▶ _EXERCISE DETAILS_
Below this line is a listing that includes pictures. Copy exactly, and only, the lines from the one containing "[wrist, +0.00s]" through the one containing "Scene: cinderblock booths"; the pictures do not go in the copy.
# Start of TASK INPUT
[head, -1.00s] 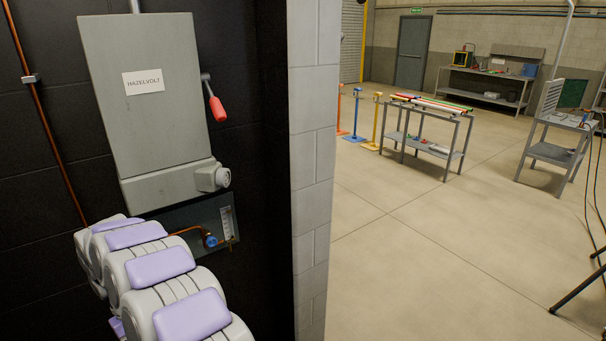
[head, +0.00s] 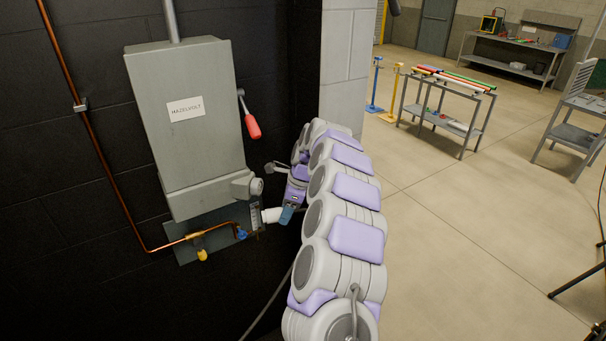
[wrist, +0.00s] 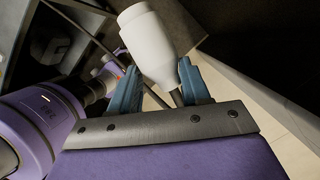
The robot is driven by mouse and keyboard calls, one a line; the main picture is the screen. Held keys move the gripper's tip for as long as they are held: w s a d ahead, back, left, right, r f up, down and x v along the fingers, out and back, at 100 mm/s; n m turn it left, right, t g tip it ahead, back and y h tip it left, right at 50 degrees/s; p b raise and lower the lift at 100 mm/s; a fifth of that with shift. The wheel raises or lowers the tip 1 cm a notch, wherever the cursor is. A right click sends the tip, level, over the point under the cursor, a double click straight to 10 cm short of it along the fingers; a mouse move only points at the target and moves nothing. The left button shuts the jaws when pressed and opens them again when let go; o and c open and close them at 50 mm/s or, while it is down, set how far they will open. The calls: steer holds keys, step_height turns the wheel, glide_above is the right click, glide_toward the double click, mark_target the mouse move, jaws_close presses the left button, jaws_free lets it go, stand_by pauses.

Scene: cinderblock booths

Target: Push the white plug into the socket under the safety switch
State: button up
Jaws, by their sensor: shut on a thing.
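The safety switch (head: 190,112) is a grey box labelled HAZELVOLT on the black wall, with a red-tipped lever (head: 253,127) on its right side, pointing down. The round socket (head: 256,186) sticks out at the lower right of the box. My gripper (head: 287,214) is just below and to the right of the socket, shut on the white plug (head: 271,215). In the wrist view the blue fingers hold the plug (wrist: 149,47) near its narrow cable end. The plug is apart from the socket in the head view. Its front face is hidden.
A copper pipe (head: 110,185) runs down the wall to a yellow fitting (head: 202,254) and a blue valve (head: 241,234) below the box. A block wall end (head: 345,65) stands right of the booth. A dark cable (head: 270,304) hangs below my arm.

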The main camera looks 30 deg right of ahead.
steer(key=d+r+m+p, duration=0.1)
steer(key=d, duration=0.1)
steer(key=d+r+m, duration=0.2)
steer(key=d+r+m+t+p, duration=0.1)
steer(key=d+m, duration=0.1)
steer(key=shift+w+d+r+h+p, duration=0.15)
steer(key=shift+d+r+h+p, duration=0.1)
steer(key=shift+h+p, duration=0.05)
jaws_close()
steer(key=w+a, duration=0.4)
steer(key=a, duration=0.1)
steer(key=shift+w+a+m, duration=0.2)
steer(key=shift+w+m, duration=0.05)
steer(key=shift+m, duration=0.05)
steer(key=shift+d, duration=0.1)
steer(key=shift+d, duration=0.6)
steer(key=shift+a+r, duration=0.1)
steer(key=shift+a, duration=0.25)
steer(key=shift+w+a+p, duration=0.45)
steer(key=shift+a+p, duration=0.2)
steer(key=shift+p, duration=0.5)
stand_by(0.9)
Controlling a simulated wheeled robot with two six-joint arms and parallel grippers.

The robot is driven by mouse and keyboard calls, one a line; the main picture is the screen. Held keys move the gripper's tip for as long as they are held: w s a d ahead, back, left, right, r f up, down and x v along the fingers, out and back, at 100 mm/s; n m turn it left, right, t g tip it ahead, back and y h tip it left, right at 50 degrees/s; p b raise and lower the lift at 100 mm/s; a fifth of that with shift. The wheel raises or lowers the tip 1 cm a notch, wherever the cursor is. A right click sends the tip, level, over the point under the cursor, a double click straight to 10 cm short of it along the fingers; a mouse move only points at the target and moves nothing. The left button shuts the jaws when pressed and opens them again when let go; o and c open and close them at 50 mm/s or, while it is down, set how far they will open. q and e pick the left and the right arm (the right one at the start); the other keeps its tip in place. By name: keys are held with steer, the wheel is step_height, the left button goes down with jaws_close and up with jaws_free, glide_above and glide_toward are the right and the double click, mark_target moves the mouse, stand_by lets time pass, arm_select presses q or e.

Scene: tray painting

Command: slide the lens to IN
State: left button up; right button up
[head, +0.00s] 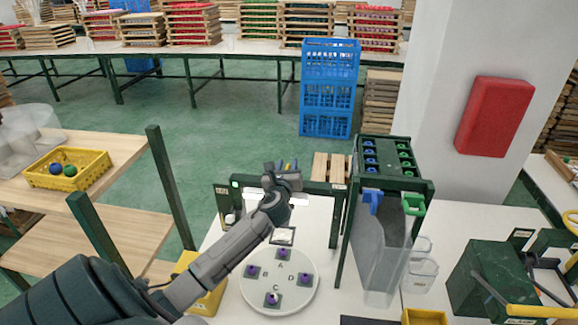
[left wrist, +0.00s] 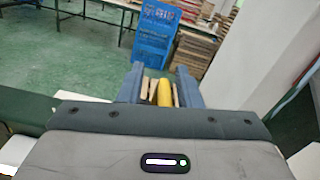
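My left gripper (head: 289,168) is over the dark green frame (head: 319,187) at the back of the white table. In the left wrist view its two blue-grey fingers (left wrist: 160,88) stand apart. A yellow rounded piece (left wrist: 164,93) shows between them with a gap on the left; I cannot tell if it is the lens's handle. The lens itself I cannot make out; the gripper and wrist hide part of the frame. The frame carries small pale labels near both ends, too small to read. My right gripper is in neither view.
A round white plate (head: 258,291) with several purple-topped pieces lies in front of the frame. A green rack with a clear bin (head: 376,260) stands to its right. A yellow crate (head: 68,181) with balls is at left. Blue crates (head: 328,124) stand behind on the floor.

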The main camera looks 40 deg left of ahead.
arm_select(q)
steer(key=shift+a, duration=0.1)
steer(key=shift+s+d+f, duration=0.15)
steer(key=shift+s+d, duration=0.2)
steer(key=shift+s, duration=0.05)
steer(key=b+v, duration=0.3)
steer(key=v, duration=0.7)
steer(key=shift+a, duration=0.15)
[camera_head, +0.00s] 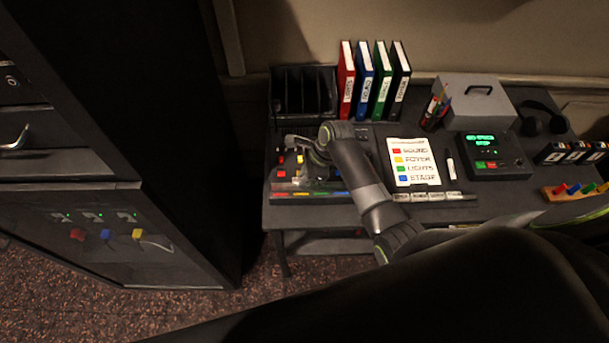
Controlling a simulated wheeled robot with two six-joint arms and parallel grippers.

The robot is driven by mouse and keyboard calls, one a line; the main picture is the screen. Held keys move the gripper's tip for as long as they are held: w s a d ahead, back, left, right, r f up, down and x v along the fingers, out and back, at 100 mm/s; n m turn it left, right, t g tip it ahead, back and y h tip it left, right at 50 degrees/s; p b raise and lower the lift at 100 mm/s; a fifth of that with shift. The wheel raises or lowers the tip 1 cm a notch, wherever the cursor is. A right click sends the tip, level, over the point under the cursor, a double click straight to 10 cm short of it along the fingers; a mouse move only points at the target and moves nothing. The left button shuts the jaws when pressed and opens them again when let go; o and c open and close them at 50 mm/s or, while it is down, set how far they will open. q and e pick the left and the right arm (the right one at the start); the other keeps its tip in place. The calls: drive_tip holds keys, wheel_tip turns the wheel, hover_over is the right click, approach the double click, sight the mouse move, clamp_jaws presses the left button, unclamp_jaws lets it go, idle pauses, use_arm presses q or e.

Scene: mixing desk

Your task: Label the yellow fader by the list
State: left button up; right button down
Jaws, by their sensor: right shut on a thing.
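The mixing desk (338,186) lies on the left of the table, with a red, yellow, green and blue strip along its front edge. The yellow part (306,194) is left of the middle. The list (405,160) is a white sheet pairing red with SOUND, yellow with FOYER, green with LIGHTS and blue with STAGE. Several small white labels (436,196) stand in a row below it. My right gripper (297,162) is over the desk's left half, shut on something too small to make out. The arm and gripper hide part of the desk. My left gripper is out of view.
Coloured binders (364,82) and a black rack (303,93) stand behind the desk. A marker (450,168) lies right of the list. A black device with a green display (483,150) and a grey box (476,98) are farther right. A dark cabinet (100,235) stands left.

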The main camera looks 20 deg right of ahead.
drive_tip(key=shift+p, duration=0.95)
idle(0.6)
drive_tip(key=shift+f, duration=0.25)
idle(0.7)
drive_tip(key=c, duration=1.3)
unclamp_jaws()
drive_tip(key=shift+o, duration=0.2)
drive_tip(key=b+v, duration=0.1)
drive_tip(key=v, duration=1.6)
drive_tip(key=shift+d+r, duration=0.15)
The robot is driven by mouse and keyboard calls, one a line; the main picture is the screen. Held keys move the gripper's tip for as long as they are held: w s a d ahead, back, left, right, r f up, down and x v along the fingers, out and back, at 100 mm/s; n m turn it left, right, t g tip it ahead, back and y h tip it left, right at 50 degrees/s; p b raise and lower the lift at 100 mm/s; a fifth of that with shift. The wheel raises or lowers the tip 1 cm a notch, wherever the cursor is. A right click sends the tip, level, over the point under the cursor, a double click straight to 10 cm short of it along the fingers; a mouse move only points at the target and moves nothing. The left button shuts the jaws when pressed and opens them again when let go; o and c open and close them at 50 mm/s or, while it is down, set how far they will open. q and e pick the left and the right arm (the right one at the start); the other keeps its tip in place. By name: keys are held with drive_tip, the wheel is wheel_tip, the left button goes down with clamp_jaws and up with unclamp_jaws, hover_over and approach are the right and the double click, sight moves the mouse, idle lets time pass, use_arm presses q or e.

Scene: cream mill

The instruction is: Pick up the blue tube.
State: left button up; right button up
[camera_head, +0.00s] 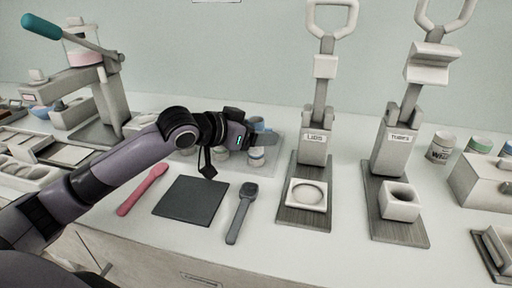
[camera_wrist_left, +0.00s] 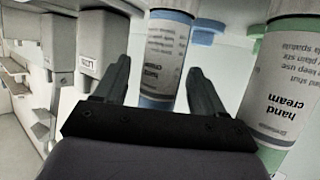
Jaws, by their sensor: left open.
# End of TASK INPUT
▶ _SOLUTION TO THIS TASK_
[wrist, +0.00s] 
The robot is driven by mouse and keyboard calls, one a line; the main picture is the screen. Held keys move the gripper's tip for as long as they are held: w s a d ahead, back, left, right, r f up, down and x v along the fingers, out and back, at 100 mm/s; n m turn it left, right, t g tip it ahead, back and y h tip it left, right at 50 degrees/s; p b raise and lower the lift at 100 mm/s; a fifth of that with shift. The wheel raises or lowers the tip 1 cm a notch, wherever the cursor is. A right click sends the tip, level, over the point under the cursor, a double click straight to 10 cm short of it along the fingers; a mouse move only points at the target and moves nothing. The left button shuts the jaws when pressed and opens them again when let go; o and c open and close them at 50 mm/s or, while it is down, set how far they will open. The calls: steer holds keys, step_height turns the wheel, glide_above is the right click, glide_toward the double click, mark_target the mouse move, jaws_close presses the left button, jaws_free lets it go, stand_by pauses.

Scene: cinderblock booths

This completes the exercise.